In 1977, amendments to the Clean Air Act gave the Park Service "legal responsibility to protect air quality and sensitive resources in parks."

"The NPS operates the most complete, most respected rural air quality monitoring network in the world," said Bob Krumenaker, who was chief of natural resources for two different Park Service regions during his four-decade career with the agency. "The Clean Air Act set a national goal to 'preserve, protect, and enhance the air quality in national parks, national wilderness areas, national monuments, national seashores, and other areas of special national or regional natural, recreational, scenic, or historical value.'

"Not only would the loss of real time air quality data risk violating the law, but it would likely result in the degradation of visibility, and tolerance for a return to high levels of sulfur, nitrogen, and particulates which damage sensitive park ecosystems," he added Tuesday. "If this monitoring system is dismantled, parks will suffer over the long term increased loss of species and biodiversity."

Last week Interior officials told two outside contractors that handle the monitoring work to halt it. However, that order was later reversed and the contractors were told to resume their work, the Park Service said Tuesday. The Washington Post was first to report the halt.

At the Association of National Park Rangers, Executive Director Bill Wade recalled the value of air quality monitoring when he was superintendent of Shenandoah National Park.

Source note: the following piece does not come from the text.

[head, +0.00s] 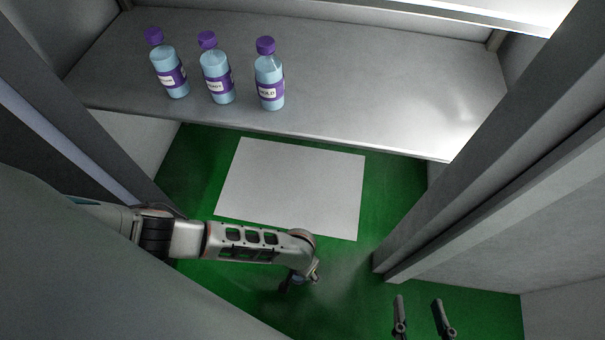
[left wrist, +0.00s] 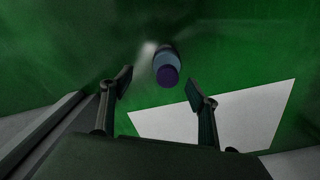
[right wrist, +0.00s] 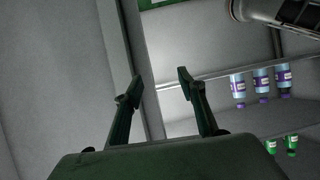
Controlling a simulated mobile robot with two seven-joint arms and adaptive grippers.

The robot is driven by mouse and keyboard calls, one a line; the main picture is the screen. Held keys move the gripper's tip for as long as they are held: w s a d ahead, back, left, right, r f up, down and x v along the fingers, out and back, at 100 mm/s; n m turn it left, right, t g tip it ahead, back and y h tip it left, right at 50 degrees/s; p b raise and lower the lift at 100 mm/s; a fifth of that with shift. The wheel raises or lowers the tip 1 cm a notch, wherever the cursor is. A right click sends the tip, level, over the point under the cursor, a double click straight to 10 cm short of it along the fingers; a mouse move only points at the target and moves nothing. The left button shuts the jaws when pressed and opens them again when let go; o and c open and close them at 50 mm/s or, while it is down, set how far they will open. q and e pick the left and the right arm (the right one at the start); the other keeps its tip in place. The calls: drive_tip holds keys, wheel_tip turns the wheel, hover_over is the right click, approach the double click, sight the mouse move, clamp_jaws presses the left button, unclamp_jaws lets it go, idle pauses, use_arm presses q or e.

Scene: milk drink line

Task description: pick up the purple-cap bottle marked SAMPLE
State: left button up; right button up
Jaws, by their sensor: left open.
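Three purple-cap bottles stand upright in a row on the grey shelf in the head view: a left one (head: 170,75), a middle one (head: 217,76) and a right one (head: 269,82). The right label seems to read HOLD; the other two are too small to read surely. Another purple-cap bottle (left wrist: 167,64) is over the green floor in the left wrist view, seen from its cap end, its label not visible. My left gripper (left wrist: 158,86) is open, with this bottle beyond and between its fingertips, apparently untouched. My right gripper (head: 421,316) is open and empty.
A white sheet (head: 292,187) lies on the green floor below the shelf (head: 390,95). Grey posts (head: 480,165) stand at the right. Green-cap bottles (right wrist: 291,143) show in the right wrist view. Green floor is free around the sheet.

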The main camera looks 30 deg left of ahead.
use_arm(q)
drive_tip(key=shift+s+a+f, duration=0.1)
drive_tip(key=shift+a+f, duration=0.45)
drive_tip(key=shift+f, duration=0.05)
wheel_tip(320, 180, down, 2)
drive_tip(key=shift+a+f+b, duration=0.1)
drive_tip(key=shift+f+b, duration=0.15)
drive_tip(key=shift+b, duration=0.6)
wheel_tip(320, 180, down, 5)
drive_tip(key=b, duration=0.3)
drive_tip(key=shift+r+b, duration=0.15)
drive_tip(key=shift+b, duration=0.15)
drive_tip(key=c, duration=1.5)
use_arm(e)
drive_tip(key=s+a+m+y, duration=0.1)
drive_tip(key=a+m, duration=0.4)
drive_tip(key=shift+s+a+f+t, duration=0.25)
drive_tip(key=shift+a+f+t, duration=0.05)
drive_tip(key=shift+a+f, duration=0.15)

“I spent almost three years as superintendent at Shenandoah National Park developing the air quality monitoring system there. Over that time and since, we significantly improved the visibility and the healthy air for park visitors and ecosystems," Wade said Tuesday. "Stopping the air quality monitoring program would be a step to reverse all that. This would be extremely unfortunate, and contrary to existing federal laws."

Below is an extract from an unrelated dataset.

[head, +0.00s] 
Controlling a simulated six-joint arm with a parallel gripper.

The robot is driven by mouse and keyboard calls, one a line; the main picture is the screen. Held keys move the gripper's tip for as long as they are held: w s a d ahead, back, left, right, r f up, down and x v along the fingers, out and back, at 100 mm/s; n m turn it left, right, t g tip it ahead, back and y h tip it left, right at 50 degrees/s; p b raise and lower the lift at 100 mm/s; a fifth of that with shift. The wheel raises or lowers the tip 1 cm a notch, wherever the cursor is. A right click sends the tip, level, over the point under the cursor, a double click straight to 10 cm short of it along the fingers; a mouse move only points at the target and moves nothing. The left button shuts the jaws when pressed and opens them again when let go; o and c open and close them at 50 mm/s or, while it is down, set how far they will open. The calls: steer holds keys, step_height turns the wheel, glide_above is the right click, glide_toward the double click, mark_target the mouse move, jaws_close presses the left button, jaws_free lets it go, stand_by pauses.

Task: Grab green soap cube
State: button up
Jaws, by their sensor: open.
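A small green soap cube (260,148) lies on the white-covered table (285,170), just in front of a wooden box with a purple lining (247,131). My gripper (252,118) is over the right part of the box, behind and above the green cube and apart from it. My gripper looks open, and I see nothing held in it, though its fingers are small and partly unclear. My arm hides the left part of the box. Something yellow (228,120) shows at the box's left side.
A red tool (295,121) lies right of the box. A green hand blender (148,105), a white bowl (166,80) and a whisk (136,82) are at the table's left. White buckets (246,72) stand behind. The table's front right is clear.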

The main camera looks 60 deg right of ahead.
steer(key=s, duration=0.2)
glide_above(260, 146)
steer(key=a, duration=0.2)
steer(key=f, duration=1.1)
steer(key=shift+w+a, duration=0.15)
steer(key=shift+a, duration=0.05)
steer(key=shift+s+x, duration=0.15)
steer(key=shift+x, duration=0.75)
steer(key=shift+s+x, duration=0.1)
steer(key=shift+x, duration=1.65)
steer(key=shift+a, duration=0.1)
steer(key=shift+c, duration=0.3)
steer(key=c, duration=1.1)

Tom Banks, an ANPR member, said the organization "strongly supports maintaining air quality monitoring and protection – and related scientific programs and protective measures in our national parks – which help guarantee that the National Park Service fulfills its historic mission of conserving the parks, the scenery, the wild life and other natural and cultural resources, for the benefit of present and future generations.  We need to stand against the loss of protective measures for our parks, and strongly urge the administration to continue the National Park Service’s air quality monitoring efforts."

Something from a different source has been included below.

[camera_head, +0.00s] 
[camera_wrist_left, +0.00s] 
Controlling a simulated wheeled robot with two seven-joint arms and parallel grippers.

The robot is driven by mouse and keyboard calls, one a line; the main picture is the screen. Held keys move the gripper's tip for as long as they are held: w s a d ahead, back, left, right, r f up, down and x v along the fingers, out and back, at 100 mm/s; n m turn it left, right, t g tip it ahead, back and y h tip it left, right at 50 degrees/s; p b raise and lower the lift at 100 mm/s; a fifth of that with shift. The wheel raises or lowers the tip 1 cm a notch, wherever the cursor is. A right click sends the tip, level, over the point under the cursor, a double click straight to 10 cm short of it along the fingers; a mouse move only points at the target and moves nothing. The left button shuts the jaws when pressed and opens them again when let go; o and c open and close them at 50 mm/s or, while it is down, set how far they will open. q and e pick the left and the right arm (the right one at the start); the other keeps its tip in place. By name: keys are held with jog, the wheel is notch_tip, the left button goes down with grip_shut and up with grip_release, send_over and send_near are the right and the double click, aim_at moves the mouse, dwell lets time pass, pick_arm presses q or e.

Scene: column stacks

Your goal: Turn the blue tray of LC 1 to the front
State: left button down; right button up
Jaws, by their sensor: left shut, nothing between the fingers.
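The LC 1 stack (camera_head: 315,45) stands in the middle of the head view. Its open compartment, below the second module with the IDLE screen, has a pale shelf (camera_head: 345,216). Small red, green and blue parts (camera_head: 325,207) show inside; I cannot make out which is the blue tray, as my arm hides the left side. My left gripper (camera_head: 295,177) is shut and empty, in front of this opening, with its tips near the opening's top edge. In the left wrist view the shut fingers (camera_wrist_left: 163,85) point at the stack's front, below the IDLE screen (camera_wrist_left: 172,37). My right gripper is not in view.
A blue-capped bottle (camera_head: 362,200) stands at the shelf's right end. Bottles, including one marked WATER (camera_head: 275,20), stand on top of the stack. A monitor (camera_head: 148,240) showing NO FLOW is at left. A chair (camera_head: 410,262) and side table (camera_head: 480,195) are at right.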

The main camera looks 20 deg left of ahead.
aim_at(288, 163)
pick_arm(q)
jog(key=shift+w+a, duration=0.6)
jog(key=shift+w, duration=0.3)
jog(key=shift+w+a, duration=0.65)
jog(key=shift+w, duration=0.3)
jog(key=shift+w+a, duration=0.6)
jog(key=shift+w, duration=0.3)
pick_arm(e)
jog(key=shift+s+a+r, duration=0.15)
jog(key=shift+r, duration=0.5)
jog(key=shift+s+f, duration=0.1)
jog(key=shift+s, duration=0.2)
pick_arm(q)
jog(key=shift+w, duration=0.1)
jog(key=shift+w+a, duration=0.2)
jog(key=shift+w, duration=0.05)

The Post's report on Monday drew a harsh response from the Sierra Club.

"This is an appalling move by the administration, especially considering the haze, wildfire smoke, and worsening air quality conditions that have plagued many areas of the country the past few years," said Jackie Ostfeld, the Sierra Club Outdoors for All campaign director. "Instead of working to protect the health of our communities, increase access to the parks as summer vacations approach, or address any of the reasons behind air quality issues in our treasured and iconic national parks – wildfires, industry, pollution – the administration is cutting programs designed to keep our outdoors safe and accessible.”

A 2024 report by the National Parks Conservation Association noted that 97 percent of parks have 'significant' or 'unsatisfactory' levels of air pollution. Parks with the greatest ozone problems, NPCA's study found, were in California, along with Rocky Mountain National Park in Colorado, White Sands in New Mexico, Guadalupe Mountains in Texas, and Indiana Dunes in Indiana.

Nitrogen deposition, largely generated from agricultural operations and motor vehicles, was a significant problem in 248 units of the park system, NPCA found. At Rocky Mountain, these emissions, arriving in the park in what is known as "wet deposition," are carried by rainfall and snowstorms. 

“Long-term research in Rocky Mountain National Park has found that, over time, increasing nitrogen deposition has caused changes in soils, alpine tundra plant communities, spruce forests, and alpine lakes,” the Park Service has said in the past.